Dimensions to use to compare NoSQL data stores
January 21, 2011 4 Comments
You have decided to use a NoSQL data store in favor of a DBMS store, possibly due to scaling reasons. But, there are so many NoSQL stores out there, which one should you choose? Part of the NoSQL movement is the acknowledgment that there are tradeoffs, and the various NoSQL projects have pursued different tradeoff points in the design space. Understanding the tradeoffs they have made, and figuring out which one fits your application better is a major undertaking.
Obviously, choosing the right data store is a much bigger topic, which is not something that can be covered in a single blog. There are also many resources comparing the various NoSQL data stores, e.g., here, so that there is no point repeating them. Instead, in this post, I will highlight the dimensions you should use when you compare the various data stores.

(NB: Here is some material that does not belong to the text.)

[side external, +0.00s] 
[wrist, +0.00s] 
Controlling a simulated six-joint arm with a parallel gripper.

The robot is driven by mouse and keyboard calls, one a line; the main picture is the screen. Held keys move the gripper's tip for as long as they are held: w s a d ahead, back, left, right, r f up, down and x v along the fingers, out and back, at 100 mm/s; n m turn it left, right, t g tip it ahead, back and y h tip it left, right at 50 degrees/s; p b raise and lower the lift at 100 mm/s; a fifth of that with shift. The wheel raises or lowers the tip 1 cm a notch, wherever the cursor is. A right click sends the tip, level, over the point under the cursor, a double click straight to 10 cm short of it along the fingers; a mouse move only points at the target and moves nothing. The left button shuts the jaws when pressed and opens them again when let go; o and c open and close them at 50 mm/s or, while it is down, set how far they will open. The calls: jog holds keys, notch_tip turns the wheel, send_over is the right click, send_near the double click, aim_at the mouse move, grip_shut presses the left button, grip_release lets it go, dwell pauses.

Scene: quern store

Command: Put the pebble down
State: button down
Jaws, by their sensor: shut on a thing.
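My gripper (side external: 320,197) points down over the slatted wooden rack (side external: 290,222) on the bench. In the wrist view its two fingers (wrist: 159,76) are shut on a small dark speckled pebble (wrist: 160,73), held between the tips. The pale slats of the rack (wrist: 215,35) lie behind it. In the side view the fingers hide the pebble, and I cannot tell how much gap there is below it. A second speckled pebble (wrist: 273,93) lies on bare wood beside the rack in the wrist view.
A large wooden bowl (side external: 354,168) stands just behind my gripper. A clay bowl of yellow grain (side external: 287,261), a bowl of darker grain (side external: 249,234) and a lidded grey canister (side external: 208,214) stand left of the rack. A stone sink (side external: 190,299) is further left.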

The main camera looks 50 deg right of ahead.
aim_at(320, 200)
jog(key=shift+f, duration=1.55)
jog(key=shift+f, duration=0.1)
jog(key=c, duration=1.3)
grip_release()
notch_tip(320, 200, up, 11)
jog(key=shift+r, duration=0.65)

Obviously, you must choose a data model that matches your application. In SQL, there is only one, i.e., the relational model, so you have to fit your application into the relational model. Luckily, in the NoSQL world, you have a number of choices. They can be grouped into roughly four categories: key-value blob, column-oriented data store (e.g., BigTable-alike), document-based data store, and graph data store. The graph data store will fit, well…, graph problems (obviously) very well. We find that the column-oriented and document-based data store have roughly the same expressive power, and a variety of applications can fit well. In comparison, the key-value blob storage has a much simpler data model, which limits the number of applications that may fit.

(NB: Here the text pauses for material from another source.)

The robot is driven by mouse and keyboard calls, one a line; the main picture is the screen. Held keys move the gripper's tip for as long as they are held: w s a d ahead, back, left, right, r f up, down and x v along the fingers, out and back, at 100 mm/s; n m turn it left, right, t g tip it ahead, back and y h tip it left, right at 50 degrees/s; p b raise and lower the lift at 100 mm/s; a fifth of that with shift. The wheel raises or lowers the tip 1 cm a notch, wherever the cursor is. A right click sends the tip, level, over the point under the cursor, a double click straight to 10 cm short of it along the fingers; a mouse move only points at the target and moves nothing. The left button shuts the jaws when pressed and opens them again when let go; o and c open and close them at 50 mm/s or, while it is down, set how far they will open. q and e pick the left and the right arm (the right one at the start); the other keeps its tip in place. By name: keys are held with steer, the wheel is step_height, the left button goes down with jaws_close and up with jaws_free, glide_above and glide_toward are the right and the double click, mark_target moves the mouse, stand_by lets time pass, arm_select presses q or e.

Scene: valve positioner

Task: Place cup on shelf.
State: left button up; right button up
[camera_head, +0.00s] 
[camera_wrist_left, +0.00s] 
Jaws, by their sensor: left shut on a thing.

Amazon popularized the concept of “eventual consistency”, basically giving up consistency in favor of higher scalability. The application has to get around the limitation posed by the eventual consistency model, since it is the only one who understands the semantics of the data. One example is Amazon’s shopping cart application. Using their Dynamo backend, an item in the shopping cart may reappear after you have deleted it. That happens because the application choose to keep the item when the data is inconsistent and when it needs to reconcile the view.
In the weak consistency model, it is also important to compare the data store on how they reconcile inconsistencies. Some data stores, such as MongoDB and Cassandra, uses timestamp to reconcile, i.e., the last writer wins. The downside of this approach is that the timestamp needs to be accurately synchronized, which is very difficult if you want a finer resolution. Making it worse, Cassandra uses client’s timestamp, so you have to make sure your clients’ (not the storage nodes’) clock are properly synchronized. Other data stores, such as Riak, uses vector clock to reconcile. The downside of this approach is that the reconciliation has to happen in the application because you need to understand the data semantic in order to reconcile.
If you cannot tolerate a weaker consistency model, or if it is too cumbersome for you to handle the reconciliation, you may want to consider a data store that supports a stronger consistency model, such as HBase and MongoDB. Cassandra supports a tunable consistency level, so you can use Cassandra and tune up the consistency level. Alternatively, you can use a BigTable clone, such as HBase and Hypertable, which supports a strong consistency model. This is cited as one of the reasons Facebook used HBase rather than Cassandra recently.
In CPUs, atomic test-and-set is a required instruction, and it is the building-block primitive to eliminate race condition in multi-processor environment. Suppose you want to increase a counter by 1. You have to read the counter’s current value first, increment it by 1, then write back the result. If someone else reads the counter after you read it, but write back the result before you write it, then your write is lost, and it is over-written by the other guy. Atomic test-and-set guarantees that no one can come in between your read and write.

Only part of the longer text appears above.